Obviously, then, two outcomes Democrats – and especially Democratic candidates for governor — want to avoid are: (1) Displeasing these primary voters and (2) Annoying the Progressives so much that they decide to find a gubernatorial candidate of their own, who would siphon off more votes from the Democratic contender than from Republican, Lt. Gov. Brian Dubie. Months ago the Progs declared that Democratic support for a single-payer health care system was among their sina qua nons for staying out of the race.

So it should be no surprise that Sen. Doug Racine, one of the five Democrats running for governor, introduced the bill to engage a consultant to study health care reform, with specific directions to look into the single-payer option. No surprise either that few Democrats opposed it.

There is no suggestion here of insincerity or cynicism on the part of Racine or the other Democrats. Racine has long been a single-payer proponent. He no doubt thinks it would benefit Vermont, and he could be right.

(Or not. If there is a strong case for the entire nation to adopt a single-payer system, there is an equally strong case for a single state to avoid it, for reasons to be discussed in another post soon).

Nor is the earnestness of other Democrats and Progressives in the Legislature open to doubt. Judging from a couple of overheard conversations outside the second floor cafeteria in the Statehouse the other day, some of them are so solemn and intense about the subject that they may have lost touch with reality.

But sincerity and political self-interest are not mutually exclusive, and there seems little doubt that whatever else they may be doing, the Democrats are pandering to one of their core constituencies. Absent that intense minority of single-payer enthusiasts, this bill might never have come before the Legislature.

Again, this is observation, not condemnation.

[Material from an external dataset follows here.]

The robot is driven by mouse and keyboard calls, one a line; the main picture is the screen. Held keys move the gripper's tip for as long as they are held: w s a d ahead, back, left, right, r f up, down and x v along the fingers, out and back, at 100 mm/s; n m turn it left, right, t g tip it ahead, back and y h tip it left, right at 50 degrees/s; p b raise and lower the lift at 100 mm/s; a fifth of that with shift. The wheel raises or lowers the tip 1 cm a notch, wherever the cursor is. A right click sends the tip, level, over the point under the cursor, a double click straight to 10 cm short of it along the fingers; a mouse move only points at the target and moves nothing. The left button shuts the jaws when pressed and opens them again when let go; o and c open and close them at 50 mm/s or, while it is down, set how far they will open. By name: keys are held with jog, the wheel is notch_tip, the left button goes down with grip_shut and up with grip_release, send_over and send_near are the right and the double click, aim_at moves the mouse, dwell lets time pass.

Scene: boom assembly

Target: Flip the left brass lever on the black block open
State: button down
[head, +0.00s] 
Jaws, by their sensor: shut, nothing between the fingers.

All political factions pander to constituencies. Gov. Jim Douglas, for instance,, has of late been pandering to the home builders and the all-terrain vehicle riders. Politicians not only have to pander, but up to a point they should. It’s part of democracy.

The point at which they should not pander, of course, is reached when the interest of the pandered-to constituency is actually contrary to the public interest. But that does not seem to be the case here. The worst that can be said about this consultant study is that it will spend $250,000 that may not have to be spent. As unnecessary expenditure, this is small potatoes, and for a function likely to be more productive than the comparable expenditure on the pointless pornography-detecting software the Douglas Administration is in the process of installing on state computer systems.

Besides, the process might do some good. The consulting firm is likely to look at the possibility of replacing the fee-for-service method of paying doctors. Many health care economists consider fee-for-service second only to the high price of prescription drugs as an explanation for why health care is so much more expensive in the U.S. than elsewhere.

But the consultant report will not pave the way for Vermont to adopt a single-payer health care system. That’s because Vermont, on its own, is not going to adopt such a system, not now, and possibly not ever. Federal law forbids it until at least 2017, and while Congress could theoretically grant the state a waiver from the prohibition, the prudent Vermonter would be advised neither to hold his/her breath nor to bet next month’s mortgage payment on that outcome.

The real – if not, it should be stressed, the intended — purpose of this legislation is not to change Vermont’s health care system. It is to send a signal to a small but potent constituency. It seems to have worked.